The concerns were so great that these physicists, and in particular the great Danish physicist Neils Bohr, worried that perhaps quantum mechanics itself might be at the root of the problem and might have to be replaced by different physics. Bohr wrote to Dirac in 1930: “I have been thinking a good deal of the relativity problems lately and believe firmly that the solution of the present troubles will not be reached without a revision of our general physical ideas still deeper than that contemplated in the present quantum mechanics.”
Even Pauli suggested, in 1936, that quantum mechanics might have to be revised when dealing with systems, like Dirac’s hole theory, that allow an infinite number of particles to be present in empty space. For beyond the well-known infinity associated with the self-energy of the electron due to its interaction with its own electromagnetic field, Dirac’s introduction of antiparticles created another new class of infinite interactions that further muddied the quantum waters. These new interactions involved, not the intermediate photons that Feynman and Wheeler had worked so hard to get rid of, but pairs of “virtual” electrons and positrons.

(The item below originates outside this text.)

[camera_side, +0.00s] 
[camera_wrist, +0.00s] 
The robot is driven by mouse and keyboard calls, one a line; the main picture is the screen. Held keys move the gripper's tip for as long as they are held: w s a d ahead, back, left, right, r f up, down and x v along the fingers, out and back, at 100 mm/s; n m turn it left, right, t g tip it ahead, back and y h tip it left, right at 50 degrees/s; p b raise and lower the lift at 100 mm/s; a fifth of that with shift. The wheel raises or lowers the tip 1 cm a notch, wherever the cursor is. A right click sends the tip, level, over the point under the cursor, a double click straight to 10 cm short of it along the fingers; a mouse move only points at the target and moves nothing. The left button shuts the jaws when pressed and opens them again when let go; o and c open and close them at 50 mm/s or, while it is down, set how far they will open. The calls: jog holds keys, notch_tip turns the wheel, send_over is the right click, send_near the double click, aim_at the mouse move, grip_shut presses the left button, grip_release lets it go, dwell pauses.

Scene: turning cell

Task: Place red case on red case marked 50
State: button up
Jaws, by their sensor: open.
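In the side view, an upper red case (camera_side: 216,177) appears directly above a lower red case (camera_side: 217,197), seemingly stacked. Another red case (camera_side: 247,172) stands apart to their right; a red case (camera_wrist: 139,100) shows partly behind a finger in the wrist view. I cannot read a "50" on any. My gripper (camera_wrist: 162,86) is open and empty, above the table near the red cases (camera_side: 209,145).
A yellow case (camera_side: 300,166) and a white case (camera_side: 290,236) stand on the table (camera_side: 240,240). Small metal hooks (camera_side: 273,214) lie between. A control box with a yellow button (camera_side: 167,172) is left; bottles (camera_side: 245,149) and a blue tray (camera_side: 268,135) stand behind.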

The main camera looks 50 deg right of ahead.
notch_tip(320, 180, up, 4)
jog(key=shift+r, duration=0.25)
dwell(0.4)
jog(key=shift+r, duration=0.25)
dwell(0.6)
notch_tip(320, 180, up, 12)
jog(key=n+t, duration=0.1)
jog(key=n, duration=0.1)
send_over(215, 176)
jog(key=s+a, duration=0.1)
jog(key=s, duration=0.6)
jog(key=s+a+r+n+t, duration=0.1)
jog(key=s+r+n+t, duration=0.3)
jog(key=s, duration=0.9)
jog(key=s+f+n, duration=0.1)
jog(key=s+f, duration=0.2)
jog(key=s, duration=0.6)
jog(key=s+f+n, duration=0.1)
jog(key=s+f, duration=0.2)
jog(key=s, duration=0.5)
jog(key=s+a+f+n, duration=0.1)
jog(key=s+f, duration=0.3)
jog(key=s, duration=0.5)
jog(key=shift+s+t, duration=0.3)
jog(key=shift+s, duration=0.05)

Since physicists now knew that particles and antiparticles can annihilate into pure radiation, and that the reverse process—the complete conversion of energy into mass, could also, in principle, occur. There are constraints on this conversion, however. For example, an electron and its antiparticle, a positron, cannot annihilate into a single particle of radiation (a photon) for the same reason that when a bomb explodes, all the pieces do not fly off in a single direction. If the electron and positron come at each other with equal and opposite velocities, then their total momentum is zero. If a single photon were produced in their annihilation, it would fly off at the speed of light in some direction, carrying nonzero momentum. Thus, at least two photons must be produced when an electron and positron annihilate, so the two emitted particles can fly off in equal and opposite directions as well. Similarly, a single photon cannot suddenly convert into a positron and electron pair. Two photons must come together to produce the final pair.